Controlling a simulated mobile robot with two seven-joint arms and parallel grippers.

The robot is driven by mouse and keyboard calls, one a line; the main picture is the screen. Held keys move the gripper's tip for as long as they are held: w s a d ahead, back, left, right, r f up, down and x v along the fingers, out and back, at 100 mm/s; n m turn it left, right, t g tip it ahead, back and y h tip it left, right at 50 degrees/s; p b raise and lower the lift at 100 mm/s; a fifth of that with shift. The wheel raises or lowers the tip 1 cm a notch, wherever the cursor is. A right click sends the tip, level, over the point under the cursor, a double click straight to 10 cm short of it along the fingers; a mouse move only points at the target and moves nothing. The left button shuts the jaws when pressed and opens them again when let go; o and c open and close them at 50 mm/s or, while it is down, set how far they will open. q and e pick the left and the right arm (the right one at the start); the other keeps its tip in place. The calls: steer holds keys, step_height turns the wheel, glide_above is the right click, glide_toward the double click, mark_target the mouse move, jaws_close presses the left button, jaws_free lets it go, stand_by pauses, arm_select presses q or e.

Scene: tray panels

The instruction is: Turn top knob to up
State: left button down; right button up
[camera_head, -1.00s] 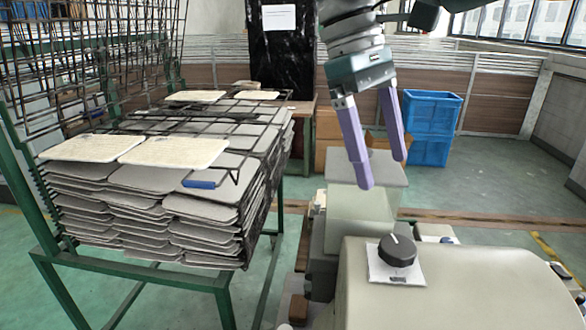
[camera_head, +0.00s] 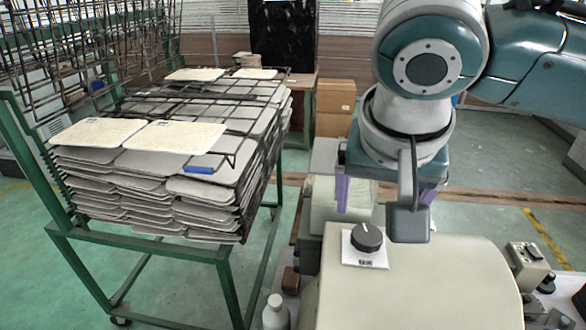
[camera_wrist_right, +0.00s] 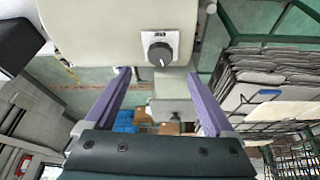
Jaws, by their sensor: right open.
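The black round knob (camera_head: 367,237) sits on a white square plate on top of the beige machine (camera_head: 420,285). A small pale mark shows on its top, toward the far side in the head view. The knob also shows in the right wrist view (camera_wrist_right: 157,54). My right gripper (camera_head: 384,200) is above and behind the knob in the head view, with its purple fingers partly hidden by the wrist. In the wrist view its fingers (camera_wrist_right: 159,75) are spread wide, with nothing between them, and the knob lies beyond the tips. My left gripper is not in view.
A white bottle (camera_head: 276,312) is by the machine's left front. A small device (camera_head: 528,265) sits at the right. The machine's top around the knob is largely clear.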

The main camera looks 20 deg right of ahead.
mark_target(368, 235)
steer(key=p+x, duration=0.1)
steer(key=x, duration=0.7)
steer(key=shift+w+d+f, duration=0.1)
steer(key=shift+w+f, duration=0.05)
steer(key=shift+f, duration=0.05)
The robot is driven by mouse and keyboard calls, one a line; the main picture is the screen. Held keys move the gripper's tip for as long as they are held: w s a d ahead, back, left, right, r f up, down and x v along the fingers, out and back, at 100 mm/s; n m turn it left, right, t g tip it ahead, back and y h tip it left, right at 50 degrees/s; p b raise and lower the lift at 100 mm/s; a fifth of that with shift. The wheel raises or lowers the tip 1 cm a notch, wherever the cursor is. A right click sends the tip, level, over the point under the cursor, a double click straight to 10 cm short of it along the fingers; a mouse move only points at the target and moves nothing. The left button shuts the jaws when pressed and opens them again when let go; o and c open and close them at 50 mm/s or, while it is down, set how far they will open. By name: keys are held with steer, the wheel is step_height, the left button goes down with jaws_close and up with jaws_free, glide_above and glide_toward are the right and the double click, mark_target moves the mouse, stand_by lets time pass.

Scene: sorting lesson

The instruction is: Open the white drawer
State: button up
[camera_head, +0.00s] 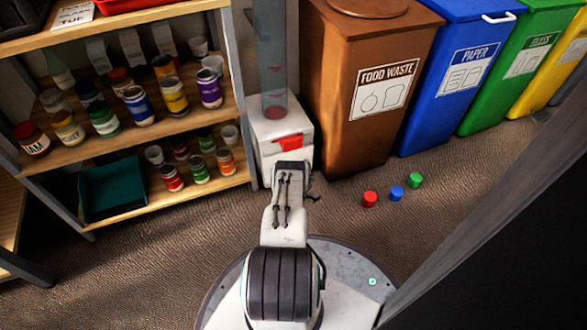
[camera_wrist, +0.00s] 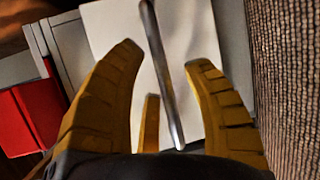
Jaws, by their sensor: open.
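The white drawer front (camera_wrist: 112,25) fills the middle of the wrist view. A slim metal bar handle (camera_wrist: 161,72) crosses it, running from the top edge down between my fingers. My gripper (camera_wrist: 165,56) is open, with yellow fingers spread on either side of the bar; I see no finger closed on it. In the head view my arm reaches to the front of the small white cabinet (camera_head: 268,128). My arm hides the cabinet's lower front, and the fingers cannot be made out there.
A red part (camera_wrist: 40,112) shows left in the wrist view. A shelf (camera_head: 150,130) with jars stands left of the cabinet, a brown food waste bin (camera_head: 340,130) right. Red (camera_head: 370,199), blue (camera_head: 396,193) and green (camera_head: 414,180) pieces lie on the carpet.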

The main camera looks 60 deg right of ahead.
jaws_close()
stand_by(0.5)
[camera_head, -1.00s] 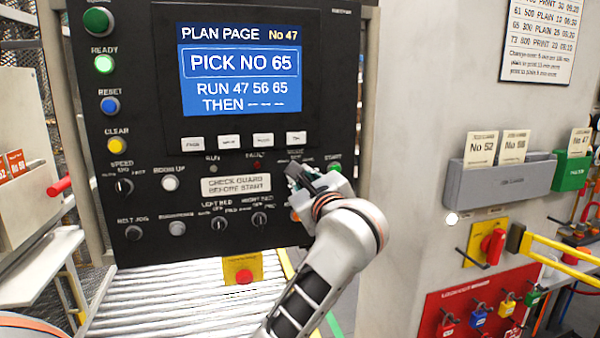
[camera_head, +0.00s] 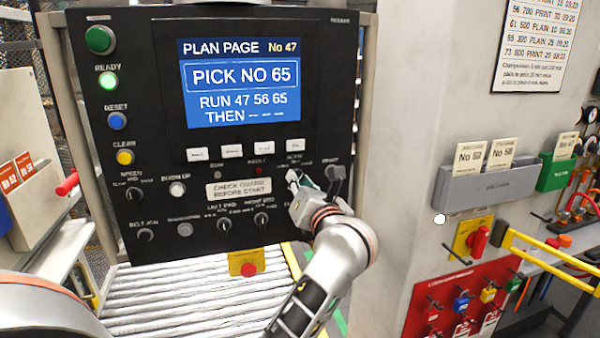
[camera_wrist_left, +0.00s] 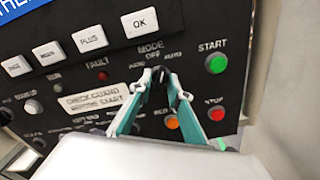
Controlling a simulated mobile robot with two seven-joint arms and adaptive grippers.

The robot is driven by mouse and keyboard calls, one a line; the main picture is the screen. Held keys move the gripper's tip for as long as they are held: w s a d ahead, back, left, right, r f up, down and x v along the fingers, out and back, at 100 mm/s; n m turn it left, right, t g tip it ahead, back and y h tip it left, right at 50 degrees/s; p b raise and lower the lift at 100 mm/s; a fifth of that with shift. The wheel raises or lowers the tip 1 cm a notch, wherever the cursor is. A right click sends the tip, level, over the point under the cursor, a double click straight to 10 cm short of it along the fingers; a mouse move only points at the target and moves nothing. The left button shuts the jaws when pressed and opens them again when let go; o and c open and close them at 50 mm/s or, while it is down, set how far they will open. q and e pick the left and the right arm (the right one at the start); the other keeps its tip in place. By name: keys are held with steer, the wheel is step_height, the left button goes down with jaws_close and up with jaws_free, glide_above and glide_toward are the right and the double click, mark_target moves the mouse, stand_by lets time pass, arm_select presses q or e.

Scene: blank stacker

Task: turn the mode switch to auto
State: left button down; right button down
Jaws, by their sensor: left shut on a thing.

======

» REQUEST
From the entries above, list each line with "instruction" in it.

» ANSWER TO THE TASK
The instruction is: Turn top knob to up
The instruction is: Open the white drawer

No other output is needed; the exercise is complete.